South African-born Phumi Morare’s short film Lakutshon’ Ilanga (When the Sun Sets), has won Gold at the 49th Annual Student Academy Awards this year in the Narrative: Domestic Schools category.
“I’m deeply honored to be a Student Academy Award winner. To think that a personal story, based on my South African family history, can resonate with an international audience and receive this type of accolade is deeply humbling and inspiring. I am so grateful to the community that came around us to make this film possible against all odds.”
Shot on location in Soweto, Lakutshon’ Ilanga tells the story of a young, black nurse living in 1985 apartheid South Africa who must face her worst fears when she learns that her younger brother, an activist, may be in danger.
“It’s a story of a black woman’s transcendence as she tries to protect her family under the constraints of oppression,” says Morare. “The film pays homage to my mother as it was inspired by a real incident that happened in her life.
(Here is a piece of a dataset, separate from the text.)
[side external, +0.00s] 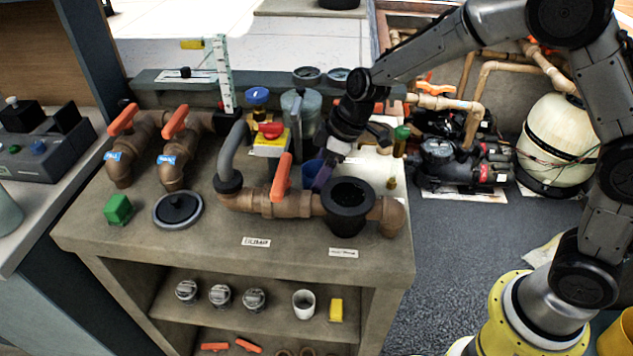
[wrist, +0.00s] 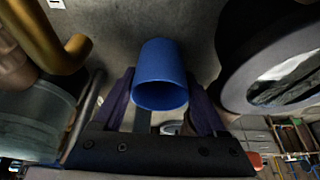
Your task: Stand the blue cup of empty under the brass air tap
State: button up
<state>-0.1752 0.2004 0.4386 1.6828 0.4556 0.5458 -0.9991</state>
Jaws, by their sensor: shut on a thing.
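The blue cup (side external: 311,172) is behind the black-rimmed pot in the side view, partly hidden by my gripper (side external: 324,176). In the wrist view the cup (wrist: 160,72) sits between the two dark purple fingers of my gripper (wrist: 163,108), its mouth turned toward the camera. The gripper is shut on it. I cannot tell whether its base touches the bench. A curved brass-coloured spout (wrist: 62,48), perhaps the air tap, is left of the cup in the wrist view, apart from it. I cannot pick it out surely in the side view.
The black-rimmed pot (side external: 347,218) stands close in front of the cup, with an orange-handled valve (side external: 282,178) beside it. A grey canister (side external: 299,104) and a yellow-and-red device (side external: 271,142) stand behind. The bench front (side external: 215,235) has free room.

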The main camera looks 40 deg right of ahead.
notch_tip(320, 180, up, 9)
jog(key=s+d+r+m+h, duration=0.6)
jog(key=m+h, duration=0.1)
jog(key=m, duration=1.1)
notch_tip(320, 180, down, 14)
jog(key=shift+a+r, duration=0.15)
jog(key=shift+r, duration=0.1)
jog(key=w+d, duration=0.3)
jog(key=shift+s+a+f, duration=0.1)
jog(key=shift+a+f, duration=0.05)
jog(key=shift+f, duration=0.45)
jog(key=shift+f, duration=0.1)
Her courage inspired me to honor and observe the quiet heroism of ordinary, African women.”
Currently based in Los Angeles, California, Morare submitted the film as her thesis for her MFA in Film Directing at Chapman University, along with fellow student Christine Cho in the role of producer, in 2019. The film has since received various accolades, including a Student BAFTA nomination and selection as a finalist in the 2021 American Black Film Festival’s Annual HBO Short Film Competition, not to mention screenings at some of the world’s most prestigious film festivals.
“Stage 5 Films has a keen focus on developing the careers of first-time feature filmmakers, and often, this starts at an emerging talent level,” says Marcelle du Toit, head of production at Stage 5 Films and executive producer on Lakutshon’ Ilanga. “Annually, Stage 5 Films invests in producing one short film by a talented South African filmmaker as a commitment to fostering our country’s creative industry. ‘Lakutshon’ Ilanga’ and the powerhouse female team that is Phumi and Christine, encapsulates this mission. Phumi’s touching personal connection to the narrative, as well as her ambitious and committed approach to authentic execution, resulted in a standout project.”
Based in Cape Town, Stage 5 Films specializes in producing films, television series and documentaries for local and international audiences, drawing on decades of experience and a global network to create powerful narratives packaged in technical excellence. And they’re no stranger to the Academy Awards: Noem My Skollie, co-produced by Stage 5 Films, was selected as South Africa’s official entry to the 2017 Academy Awards. Founder, Dylan Voogt also co-produced the countries official 2011 Academy Award entry, Skoonheid.
Stage 5 Films wishes Phumi Morare continued success in her promising career.